Option 3: Use Transparency to Show the Estimate’s Reliability
I want to show how reliable those estimates are of elderly women with a disability by tract in a way that doesn’t require the person viewing this map click on every single pop-up. One effective way to do this is by using transparency to visually indicate reliability. In the Change Style options, we can vary the transparency based on an attribute’s values.
We can select the attribute we’d like to use, or in our case, we’ll add a new expression.

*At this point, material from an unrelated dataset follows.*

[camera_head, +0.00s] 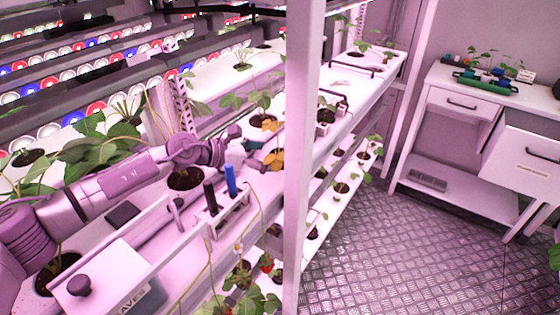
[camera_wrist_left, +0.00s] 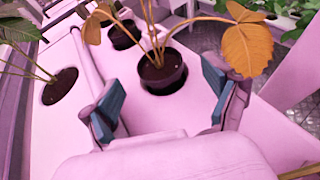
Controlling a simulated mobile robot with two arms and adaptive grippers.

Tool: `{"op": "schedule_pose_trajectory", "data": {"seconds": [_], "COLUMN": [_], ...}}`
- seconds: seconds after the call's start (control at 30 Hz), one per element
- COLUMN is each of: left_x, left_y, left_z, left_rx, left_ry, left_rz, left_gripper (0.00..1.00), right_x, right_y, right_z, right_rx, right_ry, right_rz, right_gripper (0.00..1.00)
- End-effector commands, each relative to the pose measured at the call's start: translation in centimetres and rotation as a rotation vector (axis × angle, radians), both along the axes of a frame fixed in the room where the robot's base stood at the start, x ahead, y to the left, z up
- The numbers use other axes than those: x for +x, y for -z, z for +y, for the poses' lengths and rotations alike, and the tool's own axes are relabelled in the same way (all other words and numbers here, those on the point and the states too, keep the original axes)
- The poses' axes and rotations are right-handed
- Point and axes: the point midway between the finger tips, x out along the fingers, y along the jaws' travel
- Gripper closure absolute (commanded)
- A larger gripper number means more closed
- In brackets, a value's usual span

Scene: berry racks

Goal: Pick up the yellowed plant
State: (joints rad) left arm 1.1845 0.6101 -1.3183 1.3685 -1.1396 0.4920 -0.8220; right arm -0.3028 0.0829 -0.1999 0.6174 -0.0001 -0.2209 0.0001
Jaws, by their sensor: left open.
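The yellowed plant has broad orange-brown leaves; in the head view its leaves (camera_head: 275,159) show on the rack shelf just beyond my left gripper (camera_head: 250,156). In the left wrist view the orange leaf (camera_wrist_left: 241,46) rises on thin stems from a dark round pot (camera_wrist_left: 163,75) of soil. My left gripper (camera_wrist_left: 163,100) is open, with its blue-padded fingers spread to either side and the pot ahead between them. The pot is not between the pads' faces and looks clear of both. My right gripper is not in view.
A white upright post (camera_head: 297,150) stands close to the right of the gripper. Other green plants in dark pots (camera_head: 185,179) sit along the shelf. A small holder with a blue and a black pen (camera_head: 230,180) stands in front.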

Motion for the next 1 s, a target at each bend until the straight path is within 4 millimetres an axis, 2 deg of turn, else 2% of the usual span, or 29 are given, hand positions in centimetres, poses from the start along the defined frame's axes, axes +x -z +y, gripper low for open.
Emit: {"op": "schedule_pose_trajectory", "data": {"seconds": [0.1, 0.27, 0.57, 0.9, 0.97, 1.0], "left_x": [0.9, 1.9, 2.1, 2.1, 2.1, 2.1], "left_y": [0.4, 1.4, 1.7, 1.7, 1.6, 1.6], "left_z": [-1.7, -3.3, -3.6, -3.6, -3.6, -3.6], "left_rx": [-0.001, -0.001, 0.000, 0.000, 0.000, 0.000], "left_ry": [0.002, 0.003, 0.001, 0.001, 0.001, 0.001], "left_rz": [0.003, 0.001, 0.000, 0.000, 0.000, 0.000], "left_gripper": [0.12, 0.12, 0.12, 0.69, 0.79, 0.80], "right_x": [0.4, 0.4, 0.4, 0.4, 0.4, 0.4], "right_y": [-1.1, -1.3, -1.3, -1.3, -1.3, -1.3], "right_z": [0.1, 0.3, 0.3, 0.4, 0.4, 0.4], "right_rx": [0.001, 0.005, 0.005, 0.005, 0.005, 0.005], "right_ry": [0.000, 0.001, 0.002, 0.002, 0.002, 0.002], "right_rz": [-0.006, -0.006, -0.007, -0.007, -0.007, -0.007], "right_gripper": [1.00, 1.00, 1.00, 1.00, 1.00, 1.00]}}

The expression dialogue box appears for us to name and type in our expression. We want to create an expression that shows the range as a percent of the estimate. Also, we can subtract it from 1 so that the smallest MOE percentages will appear darker (less transparent) :
Then back to setting the transparency based on attribute values:
I’d like to use a cutoff of 10% (.1), so I’ll have to click “Zoom in” to see that section of the histogram better:
Now those tracts with poor estimates are more transparent than those with more reliable estimates. The transparency appears in the legend underneath the proportional symbols. Configure your pop-up as discussed above, and you get the following map:
Many Living Atlas Layers Contain Margins of Error
If you’re working with American Community Survey data in ArcGIS , always check the Living Atlas first, to see if the variables you want have already been published as part of feature layer. An ever-increasing number of layers in the ArcGIS Living Atlas contain data from the American Community Survey, and include the margins of error as fields. Some example topics are household income, educational attainment, ancestry and ethnicity, veteran characteristics, health insurance, language spoken at home, transportation to work, housing unit characteristics, and poverty, just to name a few!
Now that you know some options for displaying the margins of error, I look forward to seeing how you choose to incorporate the MOEs in your own web maps!